We have recently created a fix for JSWSERVER-20133. The bug causes indexing to fail when plugins with custom indexing code attempt to create very large Lucene terms or DocValues fields. It stems from Lucene’s limit of 32766 bytes for single terms or DocValues. In practice, the cases where we’ve seen it manifest were mostly attempts at indexing very large JSON documents without tokenizing them.

Starting with Jira 8.4.1, fields that exceed this limit will be removed before they are committed to Jira’s Lucene index in order to prevent entire indexing operations from failing. Each such event will emit an ERROR level message to the logs, allowing plugin developers to pinpoint the offending fields.

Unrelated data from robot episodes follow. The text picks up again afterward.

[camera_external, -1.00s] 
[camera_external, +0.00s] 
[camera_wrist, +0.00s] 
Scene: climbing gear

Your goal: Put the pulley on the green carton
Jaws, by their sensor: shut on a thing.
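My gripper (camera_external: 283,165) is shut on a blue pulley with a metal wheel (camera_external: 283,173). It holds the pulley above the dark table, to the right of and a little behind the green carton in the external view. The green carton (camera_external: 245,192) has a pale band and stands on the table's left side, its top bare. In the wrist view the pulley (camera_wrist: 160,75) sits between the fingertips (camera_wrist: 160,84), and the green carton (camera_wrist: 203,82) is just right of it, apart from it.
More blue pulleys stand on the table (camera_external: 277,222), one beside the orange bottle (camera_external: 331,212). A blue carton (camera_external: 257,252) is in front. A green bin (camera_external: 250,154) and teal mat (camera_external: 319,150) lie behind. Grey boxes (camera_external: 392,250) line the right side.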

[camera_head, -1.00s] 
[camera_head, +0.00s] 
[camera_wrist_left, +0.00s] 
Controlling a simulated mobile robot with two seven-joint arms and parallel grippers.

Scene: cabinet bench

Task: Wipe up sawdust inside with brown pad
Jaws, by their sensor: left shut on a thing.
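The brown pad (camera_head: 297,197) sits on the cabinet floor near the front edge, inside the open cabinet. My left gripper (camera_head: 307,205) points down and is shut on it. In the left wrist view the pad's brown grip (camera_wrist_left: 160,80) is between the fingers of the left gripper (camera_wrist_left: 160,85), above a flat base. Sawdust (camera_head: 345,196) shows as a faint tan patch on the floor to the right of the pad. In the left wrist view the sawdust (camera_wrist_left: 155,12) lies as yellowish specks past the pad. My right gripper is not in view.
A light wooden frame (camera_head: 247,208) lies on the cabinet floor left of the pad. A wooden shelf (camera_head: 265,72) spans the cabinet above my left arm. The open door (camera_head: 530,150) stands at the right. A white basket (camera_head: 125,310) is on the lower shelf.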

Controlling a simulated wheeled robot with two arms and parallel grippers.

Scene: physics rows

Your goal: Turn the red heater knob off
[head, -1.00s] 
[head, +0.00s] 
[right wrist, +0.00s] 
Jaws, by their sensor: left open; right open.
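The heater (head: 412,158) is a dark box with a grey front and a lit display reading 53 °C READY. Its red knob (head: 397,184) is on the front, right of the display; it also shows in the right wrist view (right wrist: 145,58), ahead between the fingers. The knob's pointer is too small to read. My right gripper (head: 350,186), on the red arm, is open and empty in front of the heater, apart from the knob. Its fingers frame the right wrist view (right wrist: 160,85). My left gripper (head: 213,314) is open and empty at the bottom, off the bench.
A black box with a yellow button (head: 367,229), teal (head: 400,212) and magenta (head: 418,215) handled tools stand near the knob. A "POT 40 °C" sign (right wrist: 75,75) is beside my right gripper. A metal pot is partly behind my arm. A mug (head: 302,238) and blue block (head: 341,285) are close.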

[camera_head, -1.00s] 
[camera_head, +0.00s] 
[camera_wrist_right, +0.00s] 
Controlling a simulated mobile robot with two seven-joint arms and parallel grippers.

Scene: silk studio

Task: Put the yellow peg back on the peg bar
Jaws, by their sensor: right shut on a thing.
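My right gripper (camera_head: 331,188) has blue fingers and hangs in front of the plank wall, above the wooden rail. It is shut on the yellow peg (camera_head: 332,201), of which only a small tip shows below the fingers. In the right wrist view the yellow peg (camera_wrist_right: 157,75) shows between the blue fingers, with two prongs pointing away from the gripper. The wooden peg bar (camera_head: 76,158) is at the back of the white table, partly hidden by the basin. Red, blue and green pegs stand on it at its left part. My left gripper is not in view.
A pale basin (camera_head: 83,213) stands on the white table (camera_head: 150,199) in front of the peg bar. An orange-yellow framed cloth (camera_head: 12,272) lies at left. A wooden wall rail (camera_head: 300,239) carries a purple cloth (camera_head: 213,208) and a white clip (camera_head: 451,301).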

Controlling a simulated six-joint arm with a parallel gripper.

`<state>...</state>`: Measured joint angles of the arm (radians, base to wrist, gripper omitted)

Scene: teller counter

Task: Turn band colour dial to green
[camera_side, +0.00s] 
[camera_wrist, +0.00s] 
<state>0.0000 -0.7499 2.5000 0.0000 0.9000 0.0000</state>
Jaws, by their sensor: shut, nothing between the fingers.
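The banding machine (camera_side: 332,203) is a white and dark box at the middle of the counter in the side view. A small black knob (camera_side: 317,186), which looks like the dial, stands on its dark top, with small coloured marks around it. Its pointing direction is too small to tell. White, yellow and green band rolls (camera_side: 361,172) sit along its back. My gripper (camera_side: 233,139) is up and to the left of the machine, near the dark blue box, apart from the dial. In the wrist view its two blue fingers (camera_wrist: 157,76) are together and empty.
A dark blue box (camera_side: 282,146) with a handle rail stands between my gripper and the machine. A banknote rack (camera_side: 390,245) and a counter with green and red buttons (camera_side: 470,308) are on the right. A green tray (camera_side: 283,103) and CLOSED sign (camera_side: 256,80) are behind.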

The log entry looks like this:

1`` 2019-09-04 20:06:24,091 IssueIndexer:thread-6 ERROR admin 1206x3196x1 ujgapq 0:0:0:0:0:0:0:1 /secure/admin/IndexReIndex!reindex.jspa [c.a.j.issue.index.DocumentScrubber] A document contained a potential immense term in field customfield_10220_timeline. The field has been removed from the document.

Ultimately, it can be solved only by fixing the plugin’s indexing code.

In the case of immense terms, using a tokenized field should be enough (i.e. indexing as a StringField as opposed to a TextField).
In the case of DocValues, the recommended approach is to truncate the field to fit below Lucene’s 32766 byte limit.

tbinna · September 10, 2019, 12:53pm

@klopacinski, I have a question somewhat related to indexing. I have opened DEVHELP-3134 with dev support a while back regarding bringing back array indexing in Jira 8 (community post related to this). This was working in Jira 7 and is still working in Jira Cloud but not anymore in Jira 8.

Do you have any idea if there is an intention to fix this? Would really appreciate some clarity on this to get an idea on how we move forward. We are currently maintaining two different implementations.